WHAT THE EXERCISE ASKS: Give the number of lines in the data that hold the word "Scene", and nothing else.

===== DATA SUPPLIED =====

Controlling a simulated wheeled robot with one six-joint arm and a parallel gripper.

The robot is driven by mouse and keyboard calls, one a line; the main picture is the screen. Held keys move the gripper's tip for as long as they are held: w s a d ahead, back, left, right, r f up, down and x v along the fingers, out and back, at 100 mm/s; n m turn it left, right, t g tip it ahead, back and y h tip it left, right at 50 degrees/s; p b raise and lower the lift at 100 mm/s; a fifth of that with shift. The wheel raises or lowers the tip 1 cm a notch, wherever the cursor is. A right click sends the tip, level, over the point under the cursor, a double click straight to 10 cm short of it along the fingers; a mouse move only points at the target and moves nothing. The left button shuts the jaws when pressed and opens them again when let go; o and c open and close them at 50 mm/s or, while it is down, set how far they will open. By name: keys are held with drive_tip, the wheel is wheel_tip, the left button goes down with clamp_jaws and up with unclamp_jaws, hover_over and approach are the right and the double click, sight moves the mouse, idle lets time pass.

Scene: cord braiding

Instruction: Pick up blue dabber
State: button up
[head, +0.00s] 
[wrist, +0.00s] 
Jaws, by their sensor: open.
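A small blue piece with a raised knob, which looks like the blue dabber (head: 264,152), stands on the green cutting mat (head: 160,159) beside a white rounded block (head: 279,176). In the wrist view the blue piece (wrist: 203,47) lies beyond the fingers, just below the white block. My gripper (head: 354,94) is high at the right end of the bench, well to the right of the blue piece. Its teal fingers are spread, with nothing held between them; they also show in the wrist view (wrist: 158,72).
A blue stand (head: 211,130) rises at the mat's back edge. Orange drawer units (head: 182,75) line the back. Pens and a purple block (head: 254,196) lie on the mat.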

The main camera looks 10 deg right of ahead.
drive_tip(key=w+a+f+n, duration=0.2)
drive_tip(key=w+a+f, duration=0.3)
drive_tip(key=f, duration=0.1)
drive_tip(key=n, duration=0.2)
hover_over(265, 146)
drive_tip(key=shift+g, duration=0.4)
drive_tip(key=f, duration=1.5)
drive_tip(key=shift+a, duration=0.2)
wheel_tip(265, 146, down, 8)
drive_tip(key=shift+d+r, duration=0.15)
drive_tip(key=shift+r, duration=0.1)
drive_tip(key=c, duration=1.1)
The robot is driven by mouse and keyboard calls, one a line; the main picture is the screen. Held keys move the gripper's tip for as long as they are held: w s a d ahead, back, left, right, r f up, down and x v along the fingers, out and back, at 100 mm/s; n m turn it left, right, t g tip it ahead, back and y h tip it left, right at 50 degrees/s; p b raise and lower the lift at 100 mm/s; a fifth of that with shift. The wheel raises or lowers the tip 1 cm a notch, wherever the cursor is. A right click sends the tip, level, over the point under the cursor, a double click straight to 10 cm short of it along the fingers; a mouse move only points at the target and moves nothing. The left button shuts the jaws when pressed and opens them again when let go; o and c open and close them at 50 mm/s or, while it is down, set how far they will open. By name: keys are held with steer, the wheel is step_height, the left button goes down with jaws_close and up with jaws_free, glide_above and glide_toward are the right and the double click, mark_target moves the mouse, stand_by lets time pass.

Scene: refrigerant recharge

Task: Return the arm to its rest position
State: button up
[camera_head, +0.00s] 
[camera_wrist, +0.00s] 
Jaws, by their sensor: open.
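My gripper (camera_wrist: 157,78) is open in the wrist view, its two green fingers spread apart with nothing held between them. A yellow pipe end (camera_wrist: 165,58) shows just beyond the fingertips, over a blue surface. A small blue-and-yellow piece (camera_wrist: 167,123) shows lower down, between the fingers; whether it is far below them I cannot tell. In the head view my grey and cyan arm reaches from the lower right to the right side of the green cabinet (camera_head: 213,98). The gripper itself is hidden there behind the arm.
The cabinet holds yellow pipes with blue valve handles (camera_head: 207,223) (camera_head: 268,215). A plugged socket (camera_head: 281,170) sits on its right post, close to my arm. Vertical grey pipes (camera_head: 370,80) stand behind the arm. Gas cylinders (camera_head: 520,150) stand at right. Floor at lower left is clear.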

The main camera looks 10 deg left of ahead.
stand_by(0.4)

=====

WRITTEN ANSWER: 2